Holden è crudele e invincibile, capace di uscire indenne da ogni disgrazia. La volontà di potenza si manifesta in lui senza veli: mostruosa, accecante, seducente. Ha ragione Bloom: solo superficialmente si potrebbe affermare che, nel concepire la figura del giudice, McCarthy abbia pensato all’Achab di Melville. Semmai, anche per l’aspetto e le sue conseguenze psicologiche sul prossimo, Holden è una nuova versione di Moby Dick. Ma con un attributo che è solo suo, e che basta di per sé a definire lo scarto tra la potenza naturale e la volontà di potenza: il sapere.

Holden sa tutto. È l’estrema, inconfessabile incarnazione di ideali supremi della razza bianca: il sapiente greco (il filosofo sovrumano, come non a caso lo chiamava Giorgio Colli), l’artista-scienziato rinascimentale, di sapore vagamente leonardesco, punto di convergenza di innumerevoli conoscenze e discipline. L’attributo principale del giudice è un grande quaderno, che gli appare tra le mani come uno strumento magico, sul quale annota ogni aspetto del Creato, dalla forma delle rocce ai movimenti delle stelle: disegnare e nominare non sono forse le sintesi supreme del dominio, i mezzi più efficaci per trasformare il mondo in un immenso bottino ?
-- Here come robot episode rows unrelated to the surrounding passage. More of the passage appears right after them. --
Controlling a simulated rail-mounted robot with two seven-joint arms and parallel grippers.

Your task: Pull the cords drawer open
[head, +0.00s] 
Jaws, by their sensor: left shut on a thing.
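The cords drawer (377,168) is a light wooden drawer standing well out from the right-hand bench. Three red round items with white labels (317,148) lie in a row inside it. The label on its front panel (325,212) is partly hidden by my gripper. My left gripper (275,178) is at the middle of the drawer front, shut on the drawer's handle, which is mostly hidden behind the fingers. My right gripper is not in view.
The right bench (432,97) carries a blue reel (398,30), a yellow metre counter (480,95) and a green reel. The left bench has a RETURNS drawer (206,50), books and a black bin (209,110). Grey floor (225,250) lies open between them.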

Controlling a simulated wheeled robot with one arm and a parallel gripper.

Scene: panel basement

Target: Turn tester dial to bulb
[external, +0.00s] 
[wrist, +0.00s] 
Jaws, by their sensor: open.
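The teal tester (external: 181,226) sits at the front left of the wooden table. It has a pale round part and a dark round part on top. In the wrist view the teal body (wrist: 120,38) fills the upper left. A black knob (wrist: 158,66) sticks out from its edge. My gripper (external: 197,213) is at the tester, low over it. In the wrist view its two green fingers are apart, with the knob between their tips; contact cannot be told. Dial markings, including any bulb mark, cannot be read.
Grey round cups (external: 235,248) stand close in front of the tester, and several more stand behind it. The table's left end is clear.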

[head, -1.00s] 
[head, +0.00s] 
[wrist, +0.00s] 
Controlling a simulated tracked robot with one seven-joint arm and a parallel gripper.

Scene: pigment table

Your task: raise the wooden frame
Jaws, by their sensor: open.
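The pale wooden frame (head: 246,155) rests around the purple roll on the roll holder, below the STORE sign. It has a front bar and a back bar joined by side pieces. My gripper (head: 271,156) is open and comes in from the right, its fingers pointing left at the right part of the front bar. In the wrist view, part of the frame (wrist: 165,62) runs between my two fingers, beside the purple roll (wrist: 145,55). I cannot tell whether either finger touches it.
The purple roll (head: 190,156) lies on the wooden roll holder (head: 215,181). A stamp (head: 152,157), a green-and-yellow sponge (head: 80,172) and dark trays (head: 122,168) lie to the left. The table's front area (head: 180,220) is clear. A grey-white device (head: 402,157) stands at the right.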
Se è possibile concepire qualcosa come un dio nichilista, ebbene il giudice Holden corrisponde esattamente a questa bizzarra fantasia teologica. Il suo sapere stesso si afferma come un’illusione da opporre alla maya di un mondo senza fondamento. Ciò che si può affermare di questo mondo, infatti, la sua verità suprema, è che «tutto è possibile». Questo insegna il giudice ai suoi compagni riuniti intorno al fuoco, discepoli lordi di sangue e attratti, volenti o nolenti, nel gorgo delle sue parole più micidiali di ogni freccia indiana. Alla banda di assassini e stupratori a cui si accompagna per indecifrabili motivi, il giudice ricorda che sono loro stessi a mettere ordine in un mondo che in realtà «è un cilindro truccato in uno spettacolo di illusionismo, un sogno febbrile, una trance popolata di chimere senza simili e senza precedenti, un carnevale itinerante» e così via.

Il suo sogno di violenza
È su questo fondale che il culto eracliteo della guerra trova la sua più piena giustificazione. Se tutto ciò che accade è una «danza», il sangue versato, il corpo martoriato del nemico, il suo scalpo, la sua dignità calpestata, ne sono le figure immutabili. Ciò che è più «terrificante» del giudice Holden non è il suo potere, e nemmeno la sua crudeltà, ma la sua natura di mediatore: tra la sfera delle realtà invisibili e imperiture e le più oscure pulsioni di ogni singolo individuo, quelle che fanno, a seconda di contingenze del tutto irrisorie, un sicario o una vittima. Malvagio demiurgo se mai ce ne furono, il giudice Holden ci inchioda tutti, senza rimedi apparenti, nel suo sogno di violenza dal quale non sembra esserci risveglio.